→ Given information:
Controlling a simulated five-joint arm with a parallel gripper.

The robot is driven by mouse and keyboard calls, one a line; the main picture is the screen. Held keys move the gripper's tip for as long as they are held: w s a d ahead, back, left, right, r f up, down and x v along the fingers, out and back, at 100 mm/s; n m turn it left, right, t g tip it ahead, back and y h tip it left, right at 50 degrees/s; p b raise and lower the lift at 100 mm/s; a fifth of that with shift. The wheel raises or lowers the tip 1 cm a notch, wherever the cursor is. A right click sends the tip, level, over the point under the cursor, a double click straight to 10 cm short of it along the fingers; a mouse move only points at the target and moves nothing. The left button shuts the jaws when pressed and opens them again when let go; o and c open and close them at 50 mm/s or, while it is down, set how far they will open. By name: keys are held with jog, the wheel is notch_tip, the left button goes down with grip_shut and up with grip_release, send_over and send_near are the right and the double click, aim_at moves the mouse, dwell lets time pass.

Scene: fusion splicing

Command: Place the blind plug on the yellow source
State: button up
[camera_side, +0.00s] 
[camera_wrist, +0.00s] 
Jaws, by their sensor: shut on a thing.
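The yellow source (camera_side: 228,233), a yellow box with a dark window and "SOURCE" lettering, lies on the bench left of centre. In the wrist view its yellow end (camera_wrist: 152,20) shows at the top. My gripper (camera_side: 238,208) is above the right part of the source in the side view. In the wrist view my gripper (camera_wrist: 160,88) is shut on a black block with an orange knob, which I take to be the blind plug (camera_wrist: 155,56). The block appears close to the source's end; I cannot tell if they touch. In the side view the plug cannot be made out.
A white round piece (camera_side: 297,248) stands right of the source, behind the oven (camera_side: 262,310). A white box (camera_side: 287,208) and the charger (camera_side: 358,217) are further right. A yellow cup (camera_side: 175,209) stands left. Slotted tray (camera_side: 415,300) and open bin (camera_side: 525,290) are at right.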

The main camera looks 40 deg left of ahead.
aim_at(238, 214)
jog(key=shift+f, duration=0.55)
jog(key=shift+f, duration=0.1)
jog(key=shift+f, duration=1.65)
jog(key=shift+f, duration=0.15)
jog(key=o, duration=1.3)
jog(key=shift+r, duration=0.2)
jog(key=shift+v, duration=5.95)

→ What you should do: Print the whole listing exactly as it is.

→ Result of the task:
Controlling a simulated five-joint arm with a parallel gripper.

The robot is driven by mouse and keyboard calls, one a line; the main picture is the screen. Held keys move the gripper's tip for as long as they are held: w s a d ahead, back, left, right, r f up, down and x v along the fingers, out and back, at 100 mm/s; n m turn it left, right, t g tip it ahead, back and y h tip it left, right at 50 degrees/s; p b raise and lower the lift at 100 mm/s; a fifth of that with shift. The wheel raises or lowers the tip 1 cm a notch, wherever the cursor is. A right click sends the tip, level, over the point under the cursor, a double click straight to 10 cm short of it along the fingers; a mouse move only points at the target and moves nothing. The left button shuts the jaws when pressed and opens them again when let go; o and c open and close them at 50 mm/s or, while it is down, set how far they will open. By name: keys are held with jog, the wheel is notch_tip, the left button goes down with grip_shut and up with grip_release, send_over and send_near are the right and the double click, aim_at moves the mouse, dwell lets time pass.

Scene: fusion splicing

Command: Place the blind plug on the yellow source
State: button up
[camera_side, +0.00s] 
[camera_wrist, +0.00s] 
Jaws, by their sensor: shut on a thing.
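The yellow source (camera_side: 228,233), a yellow box with a dark window and "SOURCE" lettering, lies on the bench left of centre. In the wrist view its yellow end (camera_wrist: 152,20) shows at the top. My gripper (camera_side: 238,208) is above the right part of the source in the side view. In the wrist view my gripper (camera_wrist: 160,88) is shut on a black block with an orange knob, which I take to be the blind plug (camera_wrist: 155,56). The block appears close to the source's end; I cannot tell if they touch. In the side view the plug cannot be made out.
A white round piece (camera_side: 297,248) stands right of the source, behind the oven (camera_side: 262,310). A white box (camera_side: 287,208) and the charger (camera_side: 358,217) are further right. A yellow cup (camera_side: 175,209) stands left. Slotted tray (camera_side: 415,300) and open bin (camera_side: 525,290) are at right.

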The main camera looks 40 deg left of ahead.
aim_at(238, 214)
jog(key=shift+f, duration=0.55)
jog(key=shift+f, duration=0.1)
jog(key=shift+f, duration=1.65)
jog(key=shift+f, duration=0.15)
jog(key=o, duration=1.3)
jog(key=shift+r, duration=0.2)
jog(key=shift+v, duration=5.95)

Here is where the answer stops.